I often wonder why I remember things so well, especially the things that I’d rather forget, but it’s not intentional. I don’t even hold grudges because not only I remember things about people, I remember things about myself too.
Sometimes, my thoughts come out of nowhere, and I suddenly get caught up in a spin, remembering something I said years ago. I doubt anyone else would even remember this stuff, and yet, there I am, beating myself up about it.
I doubt I am the only one like that, although when I mention it, many people tell me I just need to let things go and forget about it.

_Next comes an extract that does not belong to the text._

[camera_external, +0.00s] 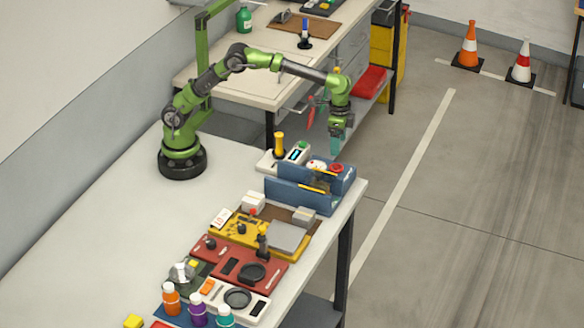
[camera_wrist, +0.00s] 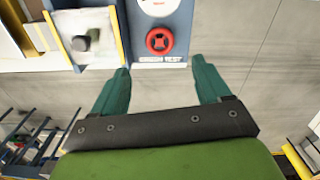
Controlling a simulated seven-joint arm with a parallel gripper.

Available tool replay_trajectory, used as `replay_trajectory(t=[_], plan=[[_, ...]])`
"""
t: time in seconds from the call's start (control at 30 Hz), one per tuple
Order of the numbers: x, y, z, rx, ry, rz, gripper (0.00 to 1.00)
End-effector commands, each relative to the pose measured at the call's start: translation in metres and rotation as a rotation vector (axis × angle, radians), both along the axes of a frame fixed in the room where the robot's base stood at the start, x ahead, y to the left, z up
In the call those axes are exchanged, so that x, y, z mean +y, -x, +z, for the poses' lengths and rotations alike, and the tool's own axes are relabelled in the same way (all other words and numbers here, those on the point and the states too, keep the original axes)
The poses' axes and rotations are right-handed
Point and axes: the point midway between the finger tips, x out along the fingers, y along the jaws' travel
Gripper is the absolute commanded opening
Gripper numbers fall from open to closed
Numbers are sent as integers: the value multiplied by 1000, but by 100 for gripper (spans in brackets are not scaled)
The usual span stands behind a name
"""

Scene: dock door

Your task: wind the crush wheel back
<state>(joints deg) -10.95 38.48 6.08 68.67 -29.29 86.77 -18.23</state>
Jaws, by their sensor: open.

I often say that we can’t change the past, so there’s no point in regretting the things that got us to where we are at now. My mistakes have gained me my sobriety, and for that, I am eternally grateful, but of course, that doesn’t mean I am proud of everything in my past.
In many ways, our mistakes shape who we are. We grow, we learn, and we can’t always get everything right. After all, we are humans. I suppose the most important thing is to learn from our mistakes, try not to repeat them, and use them for the good, rather than continually reminding ourselves what failures we are—but we aren’t, even when we make mistakes.
Most of us are trying to do the best we can, and we have to remember that. In that way, reflecting on our mistakes is not a bad thing if it reminds us of what we have learned and about what not to do as we move forward. But that doesn’t mean we should let ourselves become overwhelmed with what we should not have done.
Sometimes, we can’t fix past mistakes. Sometimes, things are set in stone, or forgotten even. At other times, however, we can fix things. We can face up to our mistakes and try to make situations better. I’m not saying it’s easy. In fact, sometimes, it is anything but easy. It can be terrifying to own up to something, to admit something we aren’t proud of, and yet, when we deal with it, it takes a weight off our shoulders that we possibly didn’t know we were carrying.
Guilt and memories are funny. We think we’ve packed them away, we think we have moved on, and that they are safer left in their boxes. But sometimes, opening, unpacking, and confronting them makes us feel so much better in the long run.
It takes time. I couldn’t have dealt with facing up to everything at once, nor could I have listed everything I wanted to deal with, but over time, thoughts unearth themselves. Four years into my sobriety and I still get confronted with random thoughts from out of the blue, but now I decide what to do with them—whether I want to confront them or decide that they are silly memories that I need to put behind.
That’s important too. We mustn’t feel that we have to deal with every little thing because everyone makes mistakes. It doesn’t make us bad people.
I try to remember that no matter what, I can’t change the past, I can’t go back, and actually, I wouldn’t want to. I firmly believe that everything happens for a reason. The things I did have helped me become who I am, and I can’t assume that’s just the good things. It’s all the things—good, bad, and indifferent.
We need to remember that and be kind to ourselves—not just the bits we like, but all of who we are as individuals. We should let people in, let them care about us, forgive us, and be kind. Being hard on ourselves is difficult for those around us too. It can be wearing for those who care about us if we are always feeling down, even when we don’t mean to be.
Life throws us challenges. But as long as we continue doing the best we can, it’s all we can do, and sometimes, we need to accept that it is enough.
Take care and remember to be kind to yourself.